Wimbledon was the one major title that Henin never won.
* * *
You get the idea. There were another half-dozen minor incidents that reached the press, surely far more that never went beyond locker-room gossip.
At the 2006 US Open, Henin faced Jelena Janković in the semi-finals. She lost the first set and doubled over in pain when she was down a break in the second. From there, Jankovic won–let me check my notes here–zero games. Apparently Justine was okay.
A few years later, Serena Williams apologized to Janković for a mid-match misunderstanding. “I’m not Justine,” she said.
It’s a shame that the tales of rule-bending and poor sportsmanship play such a big role in the Henin legacy. Many all-time greats have seen their accomplishments overshadowed by off-court nonsense simply because of a media narrative run amok. But in the Belgian’s case, it’s hard to avoid the conclusion that her determination led her to go too far.
For a rival of Williams and Maria Sharapova, competitors whose will to win could be overwhelming, that’s really saying something.
Henin’s justifications, at least as much as her actions, were what really rubbed some people the wrong way. Pete Bodo paraphrased her mantra: “I have to think about myself right now.” About the controversial line call in the 2004 Australian final: “I needed to take a game.” She didn’t express any sympathy for Mauresmo when she denied her opponent a proper victory in Australia. In all the transcripts and press clippings I’ve canvassed for this profile, I haven’t come across a single sign of sympathy for any of her other victims, either.
Henin propelled herself to the top by seeing herself as the downtrodden one, and for her, that explained everything. In response to the accusation that she faked injury in the 2003 San Diego final, she said, “I think some players don’t like the fact that a player of my stature–less imposing than theirs–is strong and capable of tirelessly running around the court.”
* * *
Her retirement was as puzzling as some of her remarks. Ahead of the 2008 French Open, Henin said goodbye, leaving the game behind when she held the number one ranking and skipping her chance to win Roland Garros for the fifth time.

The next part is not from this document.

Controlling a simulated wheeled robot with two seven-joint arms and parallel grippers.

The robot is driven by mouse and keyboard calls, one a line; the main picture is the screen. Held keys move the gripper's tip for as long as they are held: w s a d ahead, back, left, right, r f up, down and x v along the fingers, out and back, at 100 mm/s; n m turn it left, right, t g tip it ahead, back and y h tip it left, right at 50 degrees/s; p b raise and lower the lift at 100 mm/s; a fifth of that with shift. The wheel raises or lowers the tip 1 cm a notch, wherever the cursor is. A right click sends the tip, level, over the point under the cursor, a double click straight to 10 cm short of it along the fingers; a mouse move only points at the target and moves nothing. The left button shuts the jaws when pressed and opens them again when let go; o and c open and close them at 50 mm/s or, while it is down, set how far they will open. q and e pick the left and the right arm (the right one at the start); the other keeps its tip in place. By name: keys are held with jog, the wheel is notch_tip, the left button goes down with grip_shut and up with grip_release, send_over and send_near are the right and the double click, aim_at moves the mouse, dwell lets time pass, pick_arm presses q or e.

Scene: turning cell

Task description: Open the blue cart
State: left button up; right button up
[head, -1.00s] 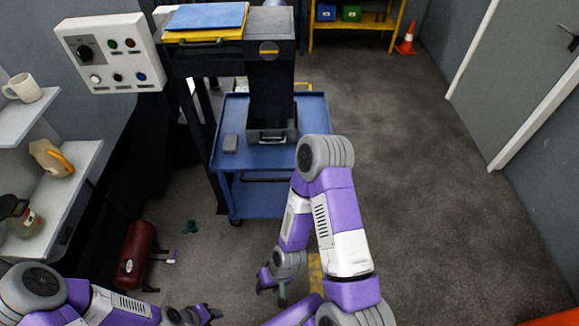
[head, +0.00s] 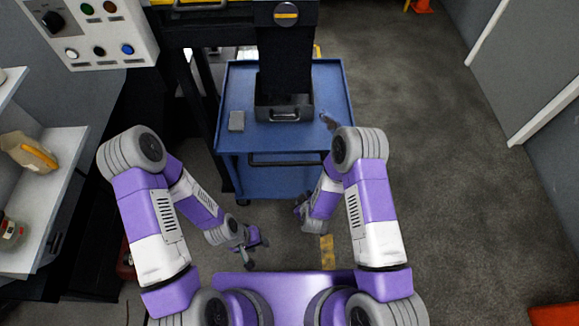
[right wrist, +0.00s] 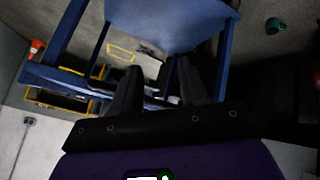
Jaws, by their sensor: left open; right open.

This time, no one could blame her. She had racked up seven major titles and 117 weeks at the top of the ranking table. Sharapova understood: “If I’m 25 and I’d won [seven] Grand Slams, I’d call it quits too.”
The retirement didn’t stick. Some combination of seeing Clijsters make a triumphant return to the tour and watching Roger Federer win the French to secure his career Grand Slam convinced Justine to give it another go. If Federer did it, maybe she could win Wimbledon and complete her own set.
Henin said of her first time around, to the dropped jaws of the entire tennis world, “Maybe I didn’t fight enough.”
The woman who re-joined the tour in 2010 was mellower, more reflective. “Justine Zen-in,” ventured Jon Wertheim. Her game was as potent as ever. She nearly upset Clijsters in her first tournament back, then beat Elena Dementieva in a nearly three-hour second-rounder at the Australian Open. She reached the final there, where Serena Williams finally stopped her.
Her Wimbledon dream didn’t pan out. She drew Clijsters again in the fourth round, then injured her elbow after winning the first set. There was no faking this time. Henin fractured a ligament and sat out the rest of the season, effectively ending her comeback. She played her last event at the Australian the following year.
Back in 2007, when Justine won her third straight French Open, an interviewer asked her to suggest a nickname. “Queen of Clay is good,” she said. In the sense that she would’ve happily fought her way to the top with violence and palace intrigue–sure, it fits. A benevolent monarch she was not.